Reaping profit on home sales
Calculating a seller's profit on a home sale can be both an absorbing and astonishing exercise.
Say, for instance, you bought a home for R4-million - with the help of a R3-million bond - and residential property prices increased by 10% in the first year of your ownership.
The property would then have been worth R4,4-million - R400 000 more than the price at which you purchased and took transfer.
Moreover, imagine that the uptrend had held its line and the original value of the property subsequently grew by a further R400 000 in the second year.
Then, you, as the purchaser, will have reaped a profit of R800 000 on the R1-million you originally invested in the 75 per cent-bonded home bought at the original price of R4-million. That's a profit of 80% !
Granted, you would still have had to continue paying the bond. But the bond is not yourmoney to grow - it belongs to the bank. It is not unlike paying rent to a landlord.
A new wave of buying
Looking ahead, I believe that a new wave of home buying will start to roll out once the dust has settled on the national election.

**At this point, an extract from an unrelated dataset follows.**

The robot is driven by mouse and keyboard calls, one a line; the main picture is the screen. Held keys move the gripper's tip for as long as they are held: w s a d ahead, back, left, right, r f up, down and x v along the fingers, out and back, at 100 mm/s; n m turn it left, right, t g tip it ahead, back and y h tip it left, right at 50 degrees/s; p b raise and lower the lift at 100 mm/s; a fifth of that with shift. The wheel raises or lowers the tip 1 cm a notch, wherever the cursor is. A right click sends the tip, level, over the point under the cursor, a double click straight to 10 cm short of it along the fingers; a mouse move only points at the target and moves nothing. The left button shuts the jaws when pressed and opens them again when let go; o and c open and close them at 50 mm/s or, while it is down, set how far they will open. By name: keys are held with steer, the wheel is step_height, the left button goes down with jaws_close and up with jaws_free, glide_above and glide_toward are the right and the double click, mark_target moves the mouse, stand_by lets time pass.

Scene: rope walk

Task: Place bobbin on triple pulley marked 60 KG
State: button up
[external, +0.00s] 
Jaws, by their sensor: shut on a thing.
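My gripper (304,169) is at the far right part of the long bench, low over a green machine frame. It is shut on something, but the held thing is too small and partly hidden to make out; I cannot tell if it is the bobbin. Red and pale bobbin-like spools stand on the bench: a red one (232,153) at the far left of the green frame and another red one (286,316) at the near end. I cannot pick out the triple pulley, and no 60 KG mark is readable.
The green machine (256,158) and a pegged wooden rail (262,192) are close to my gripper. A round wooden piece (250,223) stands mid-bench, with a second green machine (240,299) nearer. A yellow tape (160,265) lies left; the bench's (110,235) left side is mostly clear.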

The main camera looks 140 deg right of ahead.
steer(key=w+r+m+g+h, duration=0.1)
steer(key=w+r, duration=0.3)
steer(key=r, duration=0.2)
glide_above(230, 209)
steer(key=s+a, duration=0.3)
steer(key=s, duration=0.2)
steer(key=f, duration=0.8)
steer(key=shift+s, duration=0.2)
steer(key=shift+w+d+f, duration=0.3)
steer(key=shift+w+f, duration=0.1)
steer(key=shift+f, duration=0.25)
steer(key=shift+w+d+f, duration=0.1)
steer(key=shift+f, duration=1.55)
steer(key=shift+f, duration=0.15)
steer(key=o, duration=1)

When it does, the fact will remain that the best way for buyers - and sellers - to be front-of-mind is to engage face-to-face with (preferably sole-mandated) residential estate agents.
This beats buying by portal - a process in which you are simply a name and number and not a recognisable face.
Instead, buyers need to be out there visiting the show days and interacting, eyeball to eyeball, with the selling agents in the suburbs of focus. By doing so, they will almost certainly receive a better service.
The reality remains that a structured marketing campaign, built on a sole mandate foundation - with show days as the core - is the best route to securing maximum price.
Why a show day?
There is a multitude of good reasons for sellers to have a show day. For instance:
- On a Sunday, the show house can be "stage set" to look at its best
- Potential buyers view the house over a period of hours rather than weeks (as in the case of view-be-appointment selling) thus immediately creating a platform of dynamic competition between interested parties
- If the house is not on show, the target market is almost halved , because many buyers will visit homes only on show days
- Prospective buyers view the property in a much shorter time - and are able to make comparisons more quickly by viewing other show houses on the same day
- There is the freedom for buyers to discuss the property in an uninhibited way (as the seller is normally not present)
- The seller avoids the inconvenience (particularly on weekdays) of constantly preparing the home for viewing by appointment.